Synchronization is achieved through event-centered segmentation and manual quality checks, guaranteeing that audio data matches the depicted visual phenomena. This methodology ensures that joint representations (actions and sound) are tightly coupled, permitting models to exploit temporal correspondences for more robust event detection—especially under conditions where visual data is obscured, noisy, or affected by poor lighting.

The anomaly taxonomy spans violent actions, catastrophic events (e.g., crash, explosion), illicit activities (vandalism, intruder), as well as events marked solely by audio signals (pain, baby cry, siren). The presence of a "normal" class permits control for baseline behavior, supporting both thresholded binary anomaly recognition and fine-grained classification.

3. Benchmark Utility and Comparison

VAAR advances anomaly recognition benchmarks by supplying a richer set of synchronized multimodal data compared to prior datasets, which were commonly limited by single modality (video or audio) or binary class settings. In comparison to datasets summarized in "Multimedia Datasets for Anomaly Detection: A Review" (Kumari et al., 2021), VAAR features:

Multiple distinct anomaly types beyond violence/emotion
Balanced scene complexity, including dense crowds, public spaces, and diverse environmental settings
High-fidelity audio streams corresponding to real events, not synthesized or heavily acted anomalies This diversity enables evaluation and training of anomaly recognition systems for real-world challenges in smart city contexts and heterogeneous surveillance environments.

4. Application Domains

VAAR enables research and deployment in settings requiring multimodal robustness:

Public safety and intelligent surveillance: detection of disorderly or illicit behavior even under occlusion or poor visibility
Transportation systems: robust identification of crashes, explosions, and other traffic-related anomalies integrating both video and environment sounds
Healthcare monitoring: rapid response to events like distress or falls through combined acoustic-visual cues
Industrial and edge security: lightweight deployment scenarios where low-latency multimodal event recognition is critical

The dataset has also been validated for generalization across domains such as traffic anomaly detection (see MAVAD (Leporowski et al., 2023)), and shows potential for extension to scenarios where video is degraded but audio remains informative.

5. Representative Algorithms and Frameworks

The VAAR dataset was introduced and benchmarked within the AVAR-Net framework (Ali et al., 15 Oct 2025), a lightweight fusion network that models cross-modal relationships for anomaly recognition.
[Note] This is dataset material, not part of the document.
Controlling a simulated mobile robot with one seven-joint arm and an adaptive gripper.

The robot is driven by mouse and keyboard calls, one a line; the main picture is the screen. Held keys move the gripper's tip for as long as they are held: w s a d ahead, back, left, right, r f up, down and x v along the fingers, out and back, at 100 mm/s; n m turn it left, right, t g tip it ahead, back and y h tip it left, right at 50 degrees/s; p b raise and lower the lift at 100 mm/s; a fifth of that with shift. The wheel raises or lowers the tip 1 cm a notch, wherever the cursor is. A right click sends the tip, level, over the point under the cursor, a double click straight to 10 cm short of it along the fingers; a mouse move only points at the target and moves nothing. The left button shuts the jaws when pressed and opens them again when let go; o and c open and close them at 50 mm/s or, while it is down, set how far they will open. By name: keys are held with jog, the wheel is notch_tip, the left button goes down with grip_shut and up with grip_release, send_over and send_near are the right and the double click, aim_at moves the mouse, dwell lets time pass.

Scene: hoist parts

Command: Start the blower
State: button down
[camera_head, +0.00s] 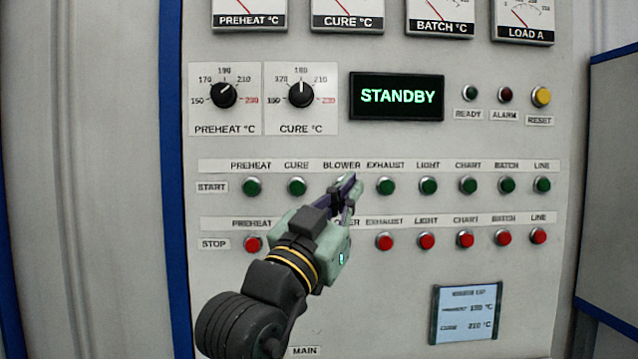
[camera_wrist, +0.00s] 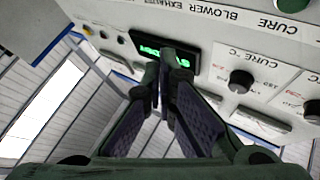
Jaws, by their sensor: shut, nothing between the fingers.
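The green START button for BLOWER (camera_head: 338,187) sits in the upper button row under its label, between CURE and EXHAUST. It is partly covered by my fingers in the head view. My gripper (camera_head: 349,181) is shut and empty, with its fingertips in front of this button. I cannot tell whether they touch it. In the wrist view the closed fingertips (camera_wrist: 164,58) overlap the panel near the green display text, and the button is hidden. The BLOWER STOP button is hidden behind my gripper in the head view.
The display (camera_head: 397,96) reads STANDBY. The CURE START button (camera_head: 297,186) and EXHAUST START button (camera_head: 386,186) flank the BLOWER button closely. Red STOP buttons (camera_head: 384,241) form the row below. Two knobs (camera_head: 301,94) and a yellow RESET button (camera_head: 541,96) are above.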

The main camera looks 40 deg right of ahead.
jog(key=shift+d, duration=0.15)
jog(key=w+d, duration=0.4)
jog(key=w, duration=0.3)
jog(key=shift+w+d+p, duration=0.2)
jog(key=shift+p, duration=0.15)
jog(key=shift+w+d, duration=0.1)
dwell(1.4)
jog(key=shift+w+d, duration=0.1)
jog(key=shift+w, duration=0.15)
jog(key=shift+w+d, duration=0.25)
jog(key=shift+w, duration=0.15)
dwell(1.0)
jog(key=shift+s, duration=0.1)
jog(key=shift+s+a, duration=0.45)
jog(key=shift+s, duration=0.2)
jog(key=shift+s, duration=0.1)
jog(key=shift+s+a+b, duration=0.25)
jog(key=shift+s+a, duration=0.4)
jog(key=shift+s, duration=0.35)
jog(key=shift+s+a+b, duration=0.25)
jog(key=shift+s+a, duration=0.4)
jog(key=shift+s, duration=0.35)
AVAR-Net integrates:

Spatial visual features via MobileViT (local encodings, transformer-based global context)
Temporal audio features via Wav2Vec2 (raw waveform convolution, self-attention, transformer layers)
Early cross-modal fusion via concatenation of feature maps: $F = \mathrm{Concat}(V, A)$
Sequential modeling via Multi-Stage Temporal Convolutional Network (MTCN), employing dilated convolutions over fused features: $Y(t) = \sum_{i=0}^{k-1} w_i x(t - d\cdot i)$ with $d = 2^l$ (layer-dependent dilation rate)

Attention mechanisms based on 1D-CNN and self-attention modules further refine the selection of discriminative segments before final classification.

Empirically, AVAR-Net achieves 89.29% accuracy on VAAR and 88.56% average precision on the XD-Violence dataset, outperforming contemporary state-of-the-art approaches by 2.8% in some metrics. Ablation studies confirm that the early fusion mechanism and sequence length of 10 frames yield the highest performance.

6. Impact, Limitations, and Future Directions

The release of VAAR addresses several previously identified gaps in anomaly datasets (Kumari et al., 2021):

Enhanced modality diversity
Rich class granularity supporting fine-grained recognition
Real-world synchronization, overcoming prior reliance on acted or synthetic data

However, future progress can be made by extending the dataset to continuous, untrimmed scenarios to support concept drift adaptation, increasing coverage of natural, unacted anomalies, and supplying finer metadata (ambient context, audio sampling rates). Algorithmically, adaptive fusion techniques, attention-guided weighting between modalities, and temporal event retrieval methods—such as those in ALAN (Wu et al., 2023) or uncertainty-driven fusion in AVadCLIP (Wu et al., 6 Apr 2025)—can be systematically benchmarked using VAAR.

VAAR thus provides a rigorous base for research and practical deployment in audio-visual anomaly recognition, well aligned with advances in cross-modal learning, spatiotemporal event detection, and real-time intelligence for public safety and surveillance systems.